-- Start of Records for the exercise --

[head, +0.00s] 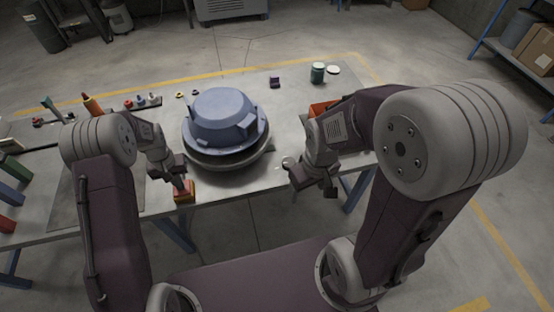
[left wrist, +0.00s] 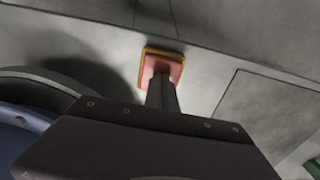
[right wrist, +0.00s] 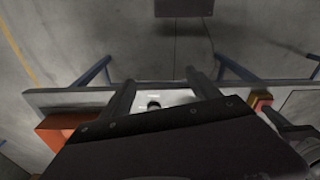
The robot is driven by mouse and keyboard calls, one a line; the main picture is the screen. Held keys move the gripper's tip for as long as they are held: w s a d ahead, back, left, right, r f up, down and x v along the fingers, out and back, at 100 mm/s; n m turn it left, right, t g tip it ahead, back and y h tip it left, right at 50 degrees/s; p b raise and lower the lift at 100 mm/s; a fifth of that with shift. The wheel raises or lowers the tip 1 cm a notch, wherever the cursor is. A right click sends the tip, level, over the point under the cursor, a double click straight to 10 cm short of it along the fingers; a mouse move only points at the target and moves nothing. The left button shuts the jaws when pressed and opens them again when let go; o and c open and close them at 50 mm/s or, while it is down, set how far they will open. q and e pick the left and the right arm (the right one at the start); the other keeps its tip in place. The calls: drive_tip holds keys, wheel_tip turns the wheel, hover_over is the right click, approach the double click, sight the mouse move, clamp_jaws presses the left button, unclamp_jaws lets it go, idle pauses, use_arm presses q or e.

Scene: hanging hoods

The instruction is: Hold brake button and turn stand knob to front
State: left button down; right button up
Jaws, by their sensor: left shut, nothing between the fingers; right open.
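The brake button (head: 184,198) is a red and yellow block at the table's front edge; it also shows in the left wrist view (left wrist: 176,58). My left gripper (head: 184,187) is shut and empty, with its fingertips down at the button's red top, seemingly touching it. A blue hood (head: 220,112) sits on a dark round stand (head: 232,162). A small dark knob (right wrist: 153,105) on a pale plate, likely the stand knob, lies between the right fingers in the right wrist view. My right gripper (head: 308,187) is open at the front edge, right of the stand; its fingers are apart from the knob.
The grey table (head: 170,215) holds an orange bin (head: 322,108) at the right, and a green jar (head: 318,72) and a dark small block (head: 275,82) behind. Several small tools and coloured parts lie at the left. The floor in front of the table is clear.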

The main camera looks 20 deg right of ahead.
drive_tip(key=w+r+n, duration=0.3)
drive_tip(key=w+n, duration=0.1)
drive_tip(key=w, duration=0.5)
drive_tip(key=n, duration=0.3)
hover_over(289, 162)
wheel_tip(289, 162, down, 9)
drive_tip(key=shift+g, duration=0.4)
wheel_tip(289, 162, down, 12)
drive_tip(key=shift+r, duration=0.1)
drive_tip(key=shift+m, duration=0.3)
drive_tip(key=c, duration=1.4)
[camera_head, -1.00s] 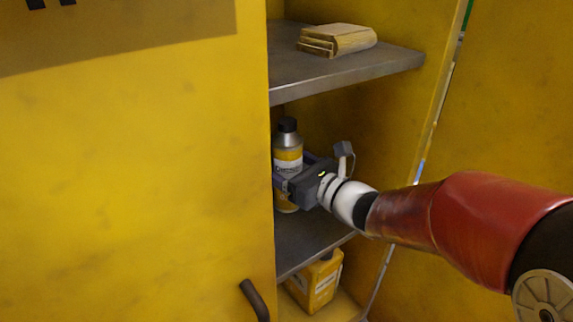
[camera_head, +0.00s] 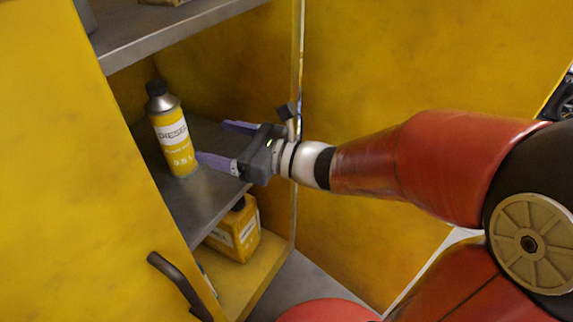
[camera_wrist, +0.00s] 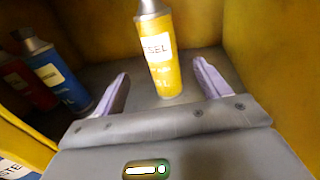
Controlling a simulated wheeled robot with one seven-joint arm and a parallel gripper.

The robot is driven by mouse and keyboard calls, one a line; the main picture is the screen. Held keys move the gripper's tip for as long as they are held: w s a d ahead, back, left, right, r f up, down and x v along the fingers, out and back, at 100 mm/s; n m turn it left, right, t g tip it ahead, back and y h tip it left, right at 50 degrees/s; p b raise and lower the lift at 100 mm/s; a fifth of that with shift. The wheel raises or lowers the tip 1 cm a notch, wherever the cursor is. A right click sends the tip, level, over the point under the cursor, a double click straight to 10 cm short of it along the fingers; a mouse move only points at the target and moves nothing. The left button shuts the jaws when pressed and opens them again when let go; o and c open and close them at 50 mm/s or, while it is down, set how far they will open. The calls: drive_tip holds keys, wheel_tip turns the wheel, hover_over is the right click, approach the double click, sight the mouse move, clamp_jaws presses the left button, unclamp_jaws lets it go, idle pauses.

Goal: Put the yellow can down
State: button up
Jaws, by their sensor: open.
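The yellow can (camera_head: 175,140), with a dark cap, a grey top and a white label, stands upright on the grey middle shelf (camera_head: 205,205) of the yellow cabinet. My gripper (camera_head: 218,143) is open, with its two purple fingers pointing at the can from the right and apart from it. In the wrist view the can (camera_wrist: 160,60) stands ahead of the open fingers (camera_wrist: 162,88), roughly midway between them, and its top is cut off. Nothing is held.
A blue can (camera_wrist: 58,78) and a red can (camera_wrist: 25,80) stand on the left in the wrist view. A yellow jug (camera_head: 236,232) sits below the shelf. The upper shelf (camera_head: 180,28) is overhead. The yellow door (camera_head: 70,180) with its dark handle (camera_head: 178,283) is at left.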

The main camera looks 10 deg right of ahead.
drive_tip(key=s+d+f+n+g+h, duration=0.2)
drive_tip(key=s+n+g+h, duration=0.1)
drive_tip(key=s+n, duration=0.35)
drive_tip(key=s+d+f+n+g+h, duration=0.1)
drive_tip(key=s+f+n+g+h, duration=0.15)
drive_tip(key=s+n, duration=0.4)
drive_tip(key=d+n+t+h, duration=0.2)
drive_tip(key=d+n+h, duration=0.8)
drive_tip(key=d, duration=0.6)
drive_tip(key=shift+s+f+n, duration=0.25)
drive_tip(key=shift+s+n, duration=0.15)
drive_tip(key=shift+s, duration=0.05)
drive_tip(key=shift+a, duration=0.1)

-- End of Records for the exercise --

▸ **Exercise objective**
Extract every line containing the string "State" from the material.

▸ **Response to this task**
State: left button down; right button up
State: button up

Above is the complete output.